(Manipulation episode records)

※ ※ ※

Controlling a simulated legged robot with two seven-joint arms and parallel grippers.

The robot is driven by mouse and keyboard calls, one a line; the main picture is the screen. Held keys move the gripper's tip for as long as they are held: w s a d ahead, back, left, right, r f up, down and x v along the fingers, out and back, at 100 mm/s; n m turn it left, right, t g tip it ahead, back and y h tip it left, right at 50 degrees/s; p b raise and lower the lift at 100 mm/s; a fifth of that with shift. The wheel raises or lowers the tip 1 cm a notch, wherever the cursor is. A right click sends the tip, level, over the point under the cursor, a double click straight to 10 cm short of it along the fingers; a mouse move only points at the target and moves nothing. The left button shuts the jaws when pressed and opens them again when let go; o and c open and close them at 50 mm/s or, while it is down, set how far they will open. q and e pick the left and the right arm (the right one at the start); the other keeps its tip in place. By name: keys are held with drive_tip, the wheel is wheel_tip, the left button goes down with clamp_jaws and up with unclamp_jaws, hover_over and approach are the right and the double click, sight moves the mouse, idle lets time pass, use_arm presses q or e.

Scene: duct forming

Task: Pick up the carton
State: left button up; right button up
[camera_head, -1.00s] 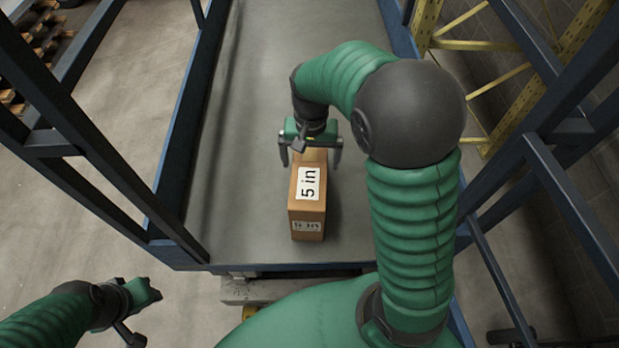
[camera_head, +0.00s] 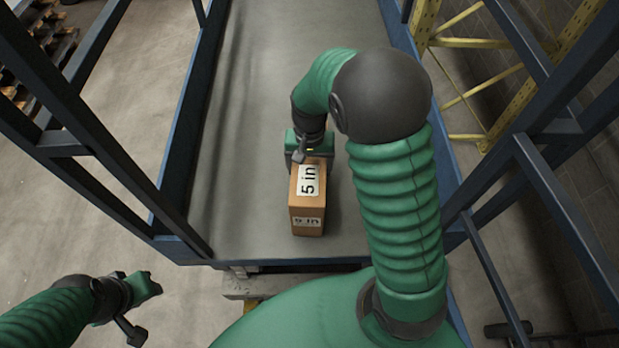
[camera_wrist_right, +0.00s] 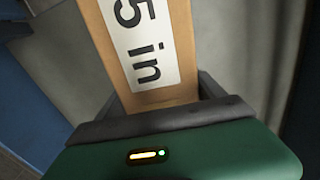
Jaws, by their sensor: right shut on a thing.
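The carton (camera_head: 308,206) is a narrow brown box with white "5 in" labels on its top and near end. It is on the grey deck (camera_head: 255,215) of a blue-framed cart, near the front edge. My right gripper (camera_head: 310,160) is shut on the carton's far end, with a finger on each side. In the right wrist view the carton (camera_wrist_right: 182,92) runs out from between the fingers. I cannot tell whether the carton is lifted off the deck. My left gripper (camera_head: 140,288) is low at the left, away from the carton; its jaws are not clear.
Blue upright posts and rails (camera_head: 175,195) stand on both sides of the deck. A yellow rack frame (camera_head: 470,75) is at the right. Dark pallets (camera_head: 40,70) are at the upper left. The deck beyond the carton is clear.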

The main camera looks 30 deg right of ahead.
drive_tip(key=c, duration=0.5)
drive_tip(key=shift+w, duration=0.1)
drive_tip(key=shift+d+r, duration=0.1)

※ ※ ※

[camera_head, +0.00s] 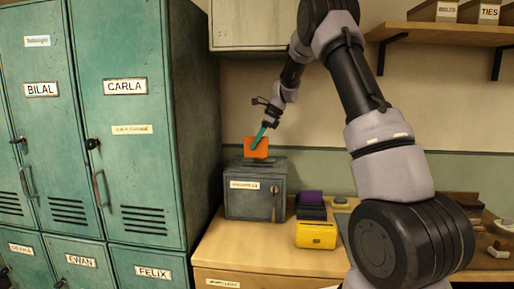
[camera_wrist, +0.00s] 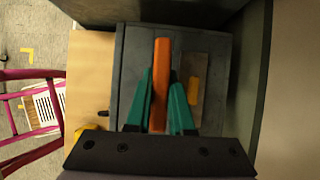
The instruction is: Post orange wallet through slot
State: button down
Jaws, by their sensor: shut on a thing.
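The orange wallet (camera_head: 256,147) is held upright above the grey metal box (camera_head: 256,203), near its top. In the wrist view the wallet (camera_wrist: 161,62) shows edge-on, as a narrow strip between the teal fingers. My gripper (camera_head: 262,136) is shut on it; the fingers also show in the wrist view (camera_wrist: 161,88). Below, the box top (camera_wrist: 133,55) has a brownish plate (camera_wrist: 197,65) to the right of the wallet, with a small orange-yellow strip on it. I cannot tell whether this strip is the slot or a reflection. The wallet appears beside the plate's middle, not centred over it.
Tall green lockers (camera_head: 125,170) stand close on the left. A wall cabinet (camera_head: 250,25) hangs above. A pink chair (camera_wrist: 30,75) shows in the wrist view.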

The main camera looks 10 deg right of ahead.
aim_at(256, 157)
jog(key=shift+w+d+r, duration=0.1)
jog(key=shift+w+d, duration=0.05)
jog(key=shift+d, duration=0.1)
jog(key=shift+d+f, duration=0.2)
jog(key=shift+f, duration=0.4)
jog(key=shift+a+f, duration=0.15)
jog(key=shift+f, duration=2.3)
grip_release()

※ ※ ※

YOUR TASK
Copy out every line from the records that has the word "State".

IN RESPONSE
State: left button up; right button up
State: button down

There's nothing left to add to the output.